W Pszczewie dopadła nas ulewa, która dwa dni później pustoszyła Mazowsze. Musiałem schronić w się aucie technicznym. Baliśmy się, że w takiej ulewie ktoś mnie nie zauważy i niechcący zmiecie z drogi. Szlak rowerowy, malowniczo poprowdzony między jeziorami, wśród lasu, ale znów bez wydzielonej infrastruktury rowerowej, a lało aż zatykało. Autem dotarliśmy do Gorzowa, tam spotkaliśmy się z Lechem Piaseckim, naszym Mistrzem Świata.

Z Gorzowa do granicy to już „Ameryka”. Wydzielona infrastruktura rowerowa będzie nam towarzyszyć aż do Brukseli. Potem? He! O tym w czwartek 😊

Mimo że polskie odcinki oscylowały między 120 a 140 km, to znaleźliśmy czas na zwiedzanie. Odwiedziliśmy Muzeum we Wrześni. To Muzeum dla naprawdę chętnych. Kasa biletowa znajduje się na drugim piętrze bez windy, a ekspozycja na parterze 😊Byliśmy zaskoczeni jakością wykorzystania unijnych środków w Lwówku, którego nigdy bym nie zwiedził, gdyby nie rower. Najbardziej zaskoczył mnie Park Drogowskazów i Słupów Milowych.
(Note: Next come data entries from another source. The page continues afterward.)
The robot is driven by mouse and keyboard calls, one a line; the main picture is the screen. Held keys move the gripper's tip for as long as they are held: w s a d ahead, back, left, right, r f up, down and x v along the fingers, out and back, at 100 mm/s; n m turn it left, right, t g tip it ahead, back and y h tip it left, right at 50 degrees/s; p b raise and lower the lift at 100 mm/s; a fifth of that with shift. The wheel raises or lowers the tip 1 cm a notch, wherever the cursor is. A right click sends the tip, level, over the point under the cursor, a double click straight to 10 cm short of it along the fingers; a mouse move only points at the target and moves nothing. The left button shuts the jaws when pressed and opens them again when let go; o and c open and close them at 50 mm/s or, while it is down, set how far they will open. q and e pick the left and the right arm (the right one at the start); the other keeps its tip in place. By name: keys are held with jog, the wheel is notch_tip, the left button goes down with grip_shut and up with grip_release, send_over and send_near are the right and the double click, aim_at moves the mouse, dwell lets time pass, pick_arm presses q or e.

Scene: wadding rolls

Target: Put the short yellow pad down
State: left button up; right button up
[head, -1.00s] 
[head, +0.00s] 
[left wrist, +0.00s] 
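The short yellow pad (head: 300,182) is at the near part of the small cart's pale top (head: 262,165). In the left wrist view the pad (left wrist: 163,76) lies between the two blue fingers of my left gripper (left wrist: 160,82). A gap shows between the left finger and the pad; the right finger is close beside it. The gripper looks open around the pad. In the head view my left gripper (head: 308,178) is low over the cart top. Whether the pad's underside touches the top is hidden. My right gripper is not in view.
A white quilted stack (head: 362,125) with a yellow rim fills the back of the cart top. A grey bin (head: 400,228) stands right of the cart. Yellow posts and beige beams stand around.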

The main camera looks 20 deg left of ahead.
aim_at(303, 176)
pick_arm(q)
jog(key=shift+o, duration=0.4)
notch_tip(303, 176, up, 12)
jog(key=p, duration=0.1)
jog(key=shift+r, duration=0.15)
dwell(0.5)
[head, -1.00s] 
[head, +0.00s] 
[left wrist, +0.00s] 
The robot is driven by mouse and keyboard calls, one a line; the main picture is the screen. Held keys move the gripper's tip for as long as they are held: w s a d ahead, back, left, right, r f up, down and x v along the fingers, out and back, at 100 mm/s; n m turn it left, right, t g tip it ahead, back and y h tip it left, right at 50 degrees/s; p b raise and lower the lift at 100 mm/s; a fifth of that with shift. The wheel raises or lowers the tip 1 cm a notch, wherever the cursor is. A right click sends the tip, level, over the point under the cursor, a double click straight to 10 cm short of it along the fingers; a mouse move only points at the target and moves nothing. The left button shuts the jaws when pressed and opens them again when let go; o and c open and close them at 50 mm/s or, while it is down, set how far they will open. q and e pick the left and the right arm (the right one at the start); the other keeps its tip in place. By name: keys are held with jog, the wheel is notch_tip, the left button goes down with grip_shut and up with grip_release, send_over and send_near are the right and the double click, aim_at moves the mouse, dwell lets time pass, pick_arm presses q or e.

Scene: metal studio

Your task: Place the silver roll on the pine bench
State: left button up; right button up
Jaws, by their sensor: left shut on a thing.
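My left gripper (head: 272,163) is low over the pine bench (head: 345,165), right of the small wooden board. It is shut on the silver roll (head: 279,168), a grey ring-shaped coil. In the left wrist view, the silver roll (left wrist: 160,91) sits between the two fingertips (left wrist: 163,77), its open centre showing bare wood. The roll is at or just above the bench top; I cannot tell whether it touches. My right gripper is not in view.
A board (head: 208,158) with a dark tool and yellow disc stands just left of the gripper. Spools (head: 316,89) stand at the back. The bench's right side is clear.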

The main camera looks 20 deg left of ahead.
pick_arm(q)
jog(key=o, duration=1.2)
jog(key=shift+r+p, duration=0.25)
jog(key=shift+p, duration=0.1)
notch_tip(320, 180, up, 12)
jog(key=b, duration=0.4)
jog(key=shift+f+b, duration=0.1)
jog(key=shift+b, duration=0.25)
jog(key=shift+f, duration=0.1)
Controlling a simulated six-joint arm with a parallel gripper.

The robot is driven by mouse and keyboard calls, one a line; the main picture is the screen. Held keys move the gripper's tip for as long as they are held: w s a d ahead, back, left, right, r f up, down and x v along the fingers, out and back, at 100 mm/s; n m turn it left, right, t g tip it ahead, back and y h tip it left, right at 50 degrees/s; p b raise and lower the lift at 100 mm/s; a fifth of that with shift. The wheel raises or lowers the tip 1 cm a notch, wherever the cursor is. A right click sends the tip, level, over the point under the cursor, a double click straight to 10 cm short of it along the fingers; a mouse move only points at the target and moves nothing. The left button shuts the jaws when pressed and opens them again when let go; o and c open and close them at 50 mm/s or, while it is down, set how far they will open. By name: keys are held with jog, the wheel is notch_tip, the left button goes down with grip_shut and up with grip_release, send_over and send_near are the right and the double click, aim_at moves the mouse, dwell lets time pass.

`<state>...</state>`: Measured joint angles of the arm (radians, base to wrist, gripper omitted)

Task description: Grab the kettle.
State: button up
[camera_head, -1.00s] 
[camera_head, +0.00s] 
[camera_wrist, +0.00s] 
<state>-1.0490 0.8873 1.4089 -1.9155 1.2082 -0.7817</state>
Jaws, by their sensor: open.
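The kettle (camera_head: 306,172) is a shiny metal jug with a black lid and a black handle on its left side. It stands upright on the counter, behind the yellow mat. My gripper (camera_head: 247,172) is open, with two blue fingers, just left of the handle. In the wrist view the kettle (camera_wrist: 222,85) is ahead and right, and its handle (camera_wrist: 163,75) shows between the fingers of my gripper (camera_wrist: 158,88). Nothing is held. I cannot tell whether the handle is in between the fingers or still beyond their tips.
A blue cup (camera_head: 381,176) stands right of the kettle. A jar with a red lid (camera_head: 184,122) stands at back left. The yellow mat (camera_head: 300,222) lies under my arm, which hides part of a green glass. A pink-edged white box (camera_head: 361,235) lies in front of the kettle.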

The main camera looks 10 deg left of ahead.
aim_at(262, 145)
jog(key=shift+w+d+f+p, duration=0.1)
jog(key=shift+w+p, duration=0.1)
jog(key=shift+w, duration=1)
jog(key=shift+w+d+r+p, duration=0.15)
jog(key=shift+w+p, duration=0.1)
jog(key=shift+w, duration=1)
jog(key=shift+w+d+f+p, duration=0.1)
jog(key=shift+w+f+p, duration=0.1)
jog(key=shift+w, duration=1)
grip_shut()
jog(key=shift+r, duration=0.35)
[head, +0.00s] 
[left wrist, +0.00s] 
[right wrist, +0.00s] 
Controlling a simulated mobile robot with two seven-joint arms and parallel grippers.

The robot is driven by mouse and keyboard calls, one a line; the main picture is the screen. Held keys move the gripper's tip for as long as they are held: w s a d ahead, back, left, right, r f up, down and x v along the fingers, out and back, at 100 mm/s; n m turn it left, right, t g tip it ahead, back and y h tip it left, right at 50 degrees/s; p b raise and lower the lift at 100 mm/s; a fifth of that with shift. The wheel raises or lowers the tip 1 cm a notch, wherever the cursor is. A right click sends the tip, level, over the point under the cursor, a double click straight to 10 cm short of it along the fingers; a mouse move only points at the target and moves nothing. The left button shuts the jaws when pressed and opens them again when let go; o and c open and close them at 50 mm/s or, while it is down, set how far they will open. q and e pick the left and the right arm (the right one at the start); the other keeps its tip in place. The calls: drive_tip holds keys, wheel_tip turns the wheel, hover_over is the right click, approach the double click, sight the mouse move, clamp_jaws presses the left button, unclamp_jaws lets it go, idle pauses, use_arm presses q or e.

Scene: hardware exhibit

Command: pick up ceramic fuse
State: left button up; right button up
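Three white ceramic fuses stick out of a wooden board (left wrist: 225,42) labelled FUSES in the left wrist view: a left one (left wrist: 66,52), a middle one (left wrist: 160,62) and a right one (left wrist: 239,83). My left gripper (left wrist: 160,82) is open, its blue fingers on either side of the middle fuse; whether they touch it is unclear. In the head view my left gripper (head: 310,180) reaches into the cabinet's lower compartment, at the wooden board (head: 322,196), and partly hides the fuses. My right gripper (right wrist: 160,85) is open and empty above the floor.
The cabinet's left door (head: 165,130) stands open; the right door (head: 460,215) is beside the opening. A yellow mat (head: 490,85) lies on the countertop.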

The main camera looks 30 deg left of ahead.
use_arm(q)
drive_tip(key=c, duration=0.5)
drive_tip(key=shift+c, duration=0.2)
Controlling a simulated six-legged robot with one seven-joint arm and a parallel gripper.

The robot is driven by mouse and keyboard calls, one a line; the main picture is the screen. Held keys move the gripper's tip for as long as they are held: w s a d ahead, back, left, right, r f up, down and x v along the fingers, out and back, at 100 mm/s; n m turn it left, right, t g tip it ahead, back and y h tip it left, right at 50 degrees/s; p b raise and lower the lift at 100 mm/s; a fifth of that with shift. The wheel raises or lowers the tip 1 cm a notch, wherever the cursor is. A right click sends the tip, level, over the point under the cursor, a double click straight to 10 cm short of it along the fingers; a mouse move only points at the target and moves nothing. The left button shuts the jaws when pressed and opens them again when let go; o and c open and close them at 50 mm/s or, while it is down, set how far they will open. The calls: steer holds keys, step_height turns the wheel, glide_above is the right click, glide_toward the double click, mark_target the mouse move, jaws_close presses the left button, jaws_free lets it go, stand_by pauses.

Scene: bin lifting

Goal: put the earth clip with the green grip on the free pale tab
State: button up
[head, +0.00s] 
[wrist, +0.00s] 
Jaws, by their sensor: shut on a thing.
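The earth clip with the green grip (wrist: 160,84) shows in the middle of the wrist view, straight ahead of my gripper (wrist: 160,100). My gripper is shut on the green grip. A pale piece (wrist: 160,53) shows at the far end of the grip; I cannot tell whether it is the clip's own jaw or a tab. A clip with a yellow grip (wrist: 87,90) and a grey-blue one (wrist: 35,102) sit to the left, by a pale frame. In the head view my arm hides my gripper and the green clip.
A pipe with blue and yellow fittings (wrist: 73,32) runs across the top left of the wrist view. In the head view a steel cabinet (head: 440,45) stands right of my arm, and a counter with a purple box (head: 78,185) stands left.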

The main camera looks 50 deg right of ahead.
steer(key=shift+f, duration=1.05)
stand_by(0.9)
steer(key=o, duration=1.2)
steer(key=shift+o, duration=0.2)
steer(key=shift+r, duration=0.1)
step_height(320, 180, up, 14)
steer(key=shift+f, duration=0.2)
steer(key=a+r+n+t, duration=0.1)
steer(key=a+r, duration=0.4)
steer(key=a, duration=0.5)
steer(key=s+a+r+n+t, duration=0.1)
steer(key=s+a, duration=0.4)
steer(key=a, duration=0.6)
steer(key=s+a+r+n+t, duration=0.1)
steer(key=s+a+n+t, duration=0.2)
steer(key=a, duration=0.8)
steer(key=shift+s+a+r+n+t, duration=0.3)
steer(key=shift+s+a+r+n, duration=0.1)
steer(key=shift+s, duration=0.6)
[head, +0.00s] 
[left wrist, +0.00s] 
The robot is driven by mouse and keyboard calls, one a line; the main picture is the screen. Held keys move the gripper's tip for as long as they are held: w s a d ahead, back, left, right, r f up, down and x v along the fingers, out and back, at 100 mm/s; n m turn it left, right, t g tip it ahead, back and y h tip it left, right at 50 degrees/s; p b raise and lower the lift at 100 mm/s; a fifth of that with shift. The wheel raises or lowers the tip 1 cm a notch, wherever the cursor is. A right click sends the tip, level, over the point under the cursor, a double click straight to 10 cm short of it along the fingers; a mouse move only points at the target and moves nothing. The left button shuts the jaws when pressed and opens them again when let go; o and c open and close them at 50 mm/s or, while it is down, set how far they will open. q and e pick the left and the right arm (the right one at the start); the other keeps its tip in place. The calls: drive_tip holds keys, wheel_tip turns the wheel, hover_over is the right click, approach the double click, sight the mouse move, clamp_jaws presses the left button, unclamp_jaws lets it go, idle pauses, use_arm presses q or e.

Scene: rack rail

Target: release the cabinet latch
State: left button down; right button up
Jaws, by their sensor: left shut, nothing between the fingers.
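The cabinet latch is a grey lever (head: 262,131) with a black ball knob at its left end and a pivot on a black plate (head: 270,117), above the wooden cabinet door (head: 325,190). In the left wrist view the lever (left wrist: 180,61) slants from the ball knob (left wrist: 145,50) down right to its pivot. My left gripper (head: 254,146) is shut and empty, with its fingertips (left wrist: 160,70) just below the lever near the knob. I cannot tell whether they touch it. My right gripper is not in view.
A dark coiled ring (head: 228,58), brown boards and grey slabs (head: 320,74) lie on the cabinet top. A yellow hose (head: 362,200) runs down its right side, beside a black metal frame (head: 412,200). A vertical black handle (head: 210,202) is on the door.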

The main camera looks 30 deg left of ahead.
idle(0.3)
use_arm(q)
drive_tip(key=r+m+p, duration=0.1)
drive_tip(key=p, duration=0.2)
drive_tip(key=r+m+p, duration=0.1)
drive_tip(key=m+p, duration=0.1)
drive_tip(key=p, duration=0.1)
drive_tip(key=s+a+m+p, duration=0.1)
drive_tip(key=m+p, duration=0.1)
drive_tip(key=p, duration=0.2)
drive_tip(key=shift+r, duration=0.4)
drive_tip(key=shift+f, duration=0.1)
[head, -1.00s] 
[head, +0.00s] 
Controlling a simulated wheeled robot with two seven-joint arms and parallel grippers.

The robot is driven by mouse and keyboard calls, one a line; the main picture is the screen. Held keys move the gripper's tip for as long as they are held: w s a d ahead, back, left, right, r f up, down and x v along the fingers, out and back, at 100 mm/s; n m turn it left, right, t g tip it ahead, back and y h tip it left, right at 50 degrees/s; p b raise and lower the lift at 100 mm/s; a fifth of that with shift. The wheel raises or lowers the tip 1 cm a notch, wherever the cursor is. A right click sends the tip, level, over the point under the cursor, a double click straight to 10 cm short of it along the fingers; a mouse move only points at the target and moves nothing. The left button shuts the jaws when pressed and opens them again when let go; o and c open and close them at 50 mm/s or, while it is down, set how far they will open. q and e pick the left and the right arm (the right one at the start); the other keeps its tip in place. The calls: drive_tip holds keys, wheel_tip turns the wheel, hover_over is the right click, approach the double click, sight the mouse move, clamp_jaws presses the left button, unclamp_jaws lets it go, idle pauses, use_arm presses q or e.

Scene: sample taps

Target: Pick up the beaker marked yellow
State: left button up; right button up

Najmniej komfortowo czułem się na drogach powiatowych. Drogi proste, równe, wyremontowane za unijne środki, ale w przeważającej mierze bez dróg rowerowych, pasów czy twardego pobocza. Kierowcy gnają nimi naprawdę. Być może dlatego, że nie zagląda tam Policja. Grzeją osobówki, grzeją autobusy. I nie ma znaczenia, czy mazowieckie, czy lubuskie. Jak wspomniałem wyżej najbardziej zaskoczył mnie fragment DK92, wzdłuż którego wydzielono i odseparowano ruch pieszy i rowerowy od potoku aut.

RAJD

Rajd Rowerowy „De Varosovie a Paris!” to akcja powiązana z Igrzyskami Olimpijskimi, na rzecz dzieci. Cel główny: zbiórka środków na zakup 100 rowerów dla dzieci z domów dziecka, z domów zastępczych, z domów o niższym statusie materialnym. Cel pośredni: promocja turystyki rowerowej, zwrócenie uwagi na otyłość wśród dzieci i dorosłych, na temat bezpieczeństwa treningu rowerowego, promocja ruchu olimpijskiego. Przejechałem w ciągu 16 dni 1850 km. Od Brukseli towarzyszył mi syn Marceli.